== PROMPT ==
Repeat all of the material below exactly as written, images excluded.
* begin INFORMATION SUPPLIED *
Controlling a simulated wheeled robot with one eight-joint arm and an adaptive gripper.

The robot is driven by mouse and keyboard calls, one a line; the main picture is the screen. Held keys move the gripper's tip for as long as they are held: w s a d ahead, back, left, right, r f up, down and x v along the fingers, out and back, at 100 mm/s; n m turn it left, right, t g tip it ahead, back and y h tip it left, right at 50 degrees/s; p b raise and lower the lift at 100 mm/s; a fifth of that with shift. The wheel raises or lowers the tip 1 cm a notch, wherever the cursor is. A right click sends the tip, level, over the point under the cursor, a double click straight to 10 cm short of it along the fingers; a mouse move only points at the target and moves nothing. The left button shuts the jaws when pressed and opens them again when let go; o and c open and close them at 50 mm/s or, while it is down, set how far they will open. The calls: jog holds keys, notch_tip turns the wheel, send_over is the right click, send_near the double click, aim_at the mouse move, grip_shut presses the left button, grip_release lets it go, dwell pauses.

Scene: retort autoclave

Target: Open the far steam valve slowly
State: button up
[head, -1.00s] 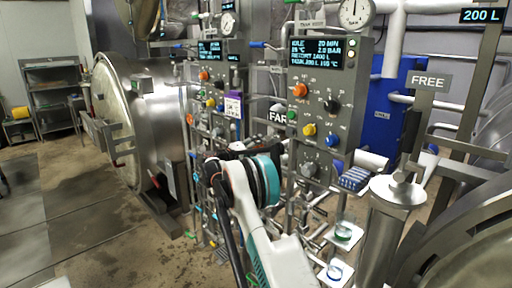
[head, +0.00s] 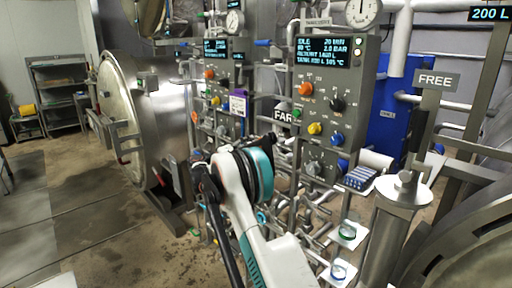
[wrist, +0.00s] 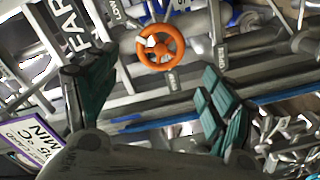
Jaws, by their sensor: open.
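An orange handwheel valve (wrist: 160,47) shows in the wrist view, on pipework close to a FAR sign (wrist: 68,22). A small tag hangs just below the wheel, too small to read. My gripper (wrist: 158,75) is open and empty, with its teal-padded fingers spread to the left and right below the wheel. The wheel shows between and beyond the fingertips, apparently untouched. In the head view the FAR sign (head: 285,115) hangs between the two control panels. My arm reaches toward the pipes below it and hides the wheel and most of the gripper there.
A near control panel (head: 325,100) with a lit screen stands right of my arm, and a farther panel (head: 212,80) stands left of it. Pipes crowd the space around the gripper. A steel autoclave (head: 150,110) stands left. A FREE sign (head: 434,80) is right.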

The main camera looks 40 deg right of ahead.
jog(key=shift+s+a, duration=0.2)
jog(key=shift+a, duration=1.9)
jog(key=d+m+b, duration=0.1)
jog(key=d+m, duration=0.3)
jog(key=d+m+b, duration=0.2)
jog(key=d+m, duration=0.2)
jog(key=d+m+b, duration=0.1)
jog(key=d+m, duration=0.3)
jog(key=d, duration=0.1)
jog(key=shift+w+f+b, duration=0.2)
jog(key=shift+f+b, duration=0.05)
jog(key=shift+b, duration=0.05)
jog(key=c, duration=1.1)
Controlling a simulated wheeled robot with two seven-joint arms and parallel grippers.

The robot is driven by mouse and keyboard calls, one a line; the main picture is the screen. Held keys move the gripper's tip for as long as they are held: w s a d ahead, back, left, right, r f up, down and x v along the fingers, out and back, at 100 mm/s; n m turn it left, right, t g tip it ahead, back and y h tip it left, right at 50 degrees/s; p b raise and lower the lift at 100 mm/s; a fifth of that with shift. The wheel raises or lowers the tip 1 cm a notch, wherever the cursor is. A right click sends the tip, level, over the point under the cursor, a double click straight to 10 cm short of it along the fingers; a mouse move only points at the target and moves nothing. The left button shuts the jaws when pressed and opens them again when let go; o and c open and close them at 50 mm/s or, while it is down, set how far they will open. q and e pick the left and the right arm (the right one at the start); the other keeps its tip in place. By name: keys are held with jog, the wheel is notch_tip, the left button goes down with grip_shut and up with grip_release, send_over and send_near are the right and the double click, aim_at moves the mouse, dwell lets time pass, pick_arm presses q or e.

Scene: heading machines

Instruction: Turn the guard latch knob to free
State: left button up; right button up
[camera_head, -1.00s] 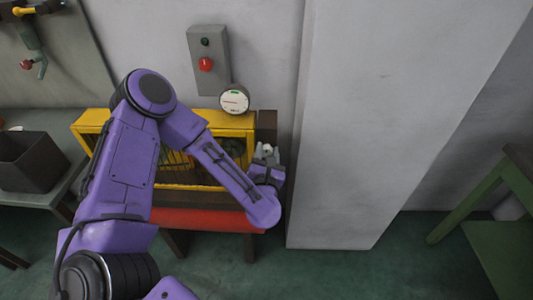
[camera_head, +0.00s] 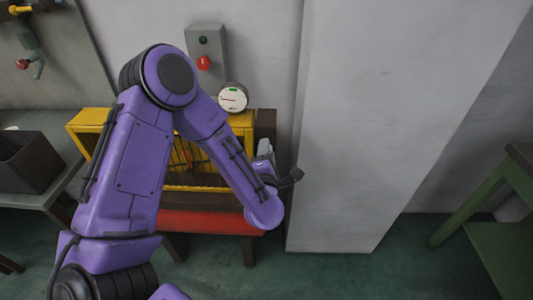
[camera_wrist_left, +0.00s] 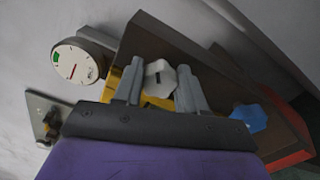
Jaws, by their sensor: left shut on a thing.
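The guard latch knob (camera_wrist_left: 160,78) is a pale grey, faceted knob with a dark slot mark, on a dark brown panel (camera_wrist_left: 185,42) beside the yellow guard (camera_head: 95,122). My left gripper (camera_wrist_left: 162,88) is shut on it, with one grey finger on each side in the left wrist view. In the head view my left gripper (camera_head: 265,152) is at the right end of the yellow guard, and the knob is hidden there. My purple left arm covers much of the guard. My right gripper is not in view.
A white dial (camera_head: 233,97) with a green mark sits above the guard. A grey box with a red button (camera_head: 204,63) is on the wall. A blue knob (camera_wrist_left: 250,117) is beside the gripper. A pale pillar (camera_head: 370,130) stands close on the right; a red bar (camera_head: 205,222) runs below.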

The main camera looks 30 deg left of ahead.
* end INFORMATION SUPPLIED *
== TASK RESULT ==
Controlling a simulated wheeled robot with one eight-joint arm and an adaptive gripper.

The robot is driven by mouse and keyboard calls, one a line; the main picture is the screen. Held keys move the gripper's tip for as long as they are held: w s a d ahead, back, left, right, r f up, down and x v along the fingers, out and back, at 100 mm/s; n m turn it left, right, t g tip it ahead, back and y h tip it left, right at 50 degrees/s; p b raise and lower the lift at 100 mm/s; a fifth of that with shift. The wheel raises or lowers the tip 1 cm a notch, wherever the cursor is. A right click sends the tip, level, over the point under the cursor, a double click straight to 10 cm short of it along the fingers; a mouse move only points at the target and moves nothing. The left button shuts the jaws when pressed and opens them again when let go; o and c open and close them at 50 mm/s or, while it is down, set how far they will open. The calls: jog holds keys, notch_tip turns the wheel, send_over is the right click, send_near the double click, aim_at the mouse move, grip_shut presses the left button, grip_release lets it go, dwell pauses.

Scene: retort autoclave

Target: Open the far steam valve slowly
State: button up
[head, -1.00s] 
[head, +0.00s] 
[wrist, +0.00s] 
Jaws, by their sensor: open.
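An orange handwheel valve (wrist: 160,47) shows in the wrist view, on pipework close to a FAR sign (wrist: 68,22). A small tag hangs just below the wheel, too small to read. My gripper (wrist: 158,75) is open and empty, with its teal-padded fingers spread to the left and right below the wheel. The wheel shows between and beyond the fingertips, apparently untouched. In the head view the FAR sign (head: 285,115) hangs between the two control panels. My arm reaches toward the pipes below it and hides the wheel and most of the gripper there.
A near control panel (head: 325,100) with a lit screen stands right of my arm, and a farther panel (head: 212,80) stands left of it. Pipes crowd the space around the gripper. A steel autoclave (head: 150,110) stands left. A FREE sign (head: 434,80) is right.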

The main camera looks 40 deg right of ahead.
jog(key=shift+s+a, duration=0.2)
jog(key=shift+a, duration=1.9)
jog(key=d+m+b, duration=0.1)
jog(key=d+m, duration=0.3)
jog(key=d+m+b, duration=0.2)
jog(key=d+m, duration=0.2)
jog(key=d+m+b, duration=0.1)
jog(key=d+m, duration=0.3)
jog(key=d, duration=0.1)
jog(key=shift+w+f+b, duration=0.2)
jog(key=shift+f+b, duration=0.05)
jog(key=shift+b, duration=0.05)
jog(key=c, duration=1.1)
Controlling a simulated wheeled robot with two seven-joint arms and parallel grippers.

The robot is driven by mouse and keyboard calls, one a line; the main picture is the screen. Held keys move the gripper's tip for as long as they are held: w s a d ahead, back, left, right, r f up, down and x v along the fingers, out and back, at 100 mm/s; n m turn it left, right, t g tip it ahead, back and y h tip it left, right at 50 degrees/s; p b raise and lower the lift at 100 mm/s; a fifth of that with shift. The wheel raises or lowers the tip 1 cm a notch, wherever the cursor is. A right click sends the tip, level, over the point under the cursor, a double click straight to 10 cm short of it along the fingers; a mouse move only points at the target and moves nothing. The left button shuts the jaws when pressed and opens them again when let go; o and c open and close them at 50 mm/s or, while it is down, set how far they will open. q and e pick the left and the right arm (the right one at the start); the other keeps its tip in place. By name: keys are held with jog, the wheel is notch_tip, the left button goes down with grip_shut and up with grip_release, send_over and send_near are the right and the double click, aim_at moves the mouse, dwell lets time pass, pick_arm presses q or e.

Scene: heading machines

Instruction: Turn the guard latch knob to free
State: left button up; right button up
[camera_head, -1.00s] 
[camera_head, +0.00s] 
[camera_wrist_left, +0.00s] 
Jaws, by their sensor: left shut on a thing.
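The guard latch knob (camera_wrist_left: 160,78) is a pale grey, faceted knob with a dark slot mark, on a dark brown panel (camera_wrist_left: 185,42) beside the yellow guard (camera_head: 95,122). My left gripper (camera_wrist_left: 162,88) is shut on it, with one grey finger on each side in the left wrist view. In the head view my left gripper (camera_head: 265,152) is at the right end of the yellow guard, and the knob is hidden there. My purple left arm covers much of the guard. My right gripper is not in view.
A white dial (camera_head: 233,97) with a green mark sits above the guard. A grey box with a red button (camera_head: 204,63) is on the wall. A blue knob (camera_wrist_left: 250,117) is beside the gripper. A pale pillar (camera_head: 370,130) stands close on the right; a red bar (camera_head: 205,222) runs below.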

The main camera looks 30 deg left of ahead.

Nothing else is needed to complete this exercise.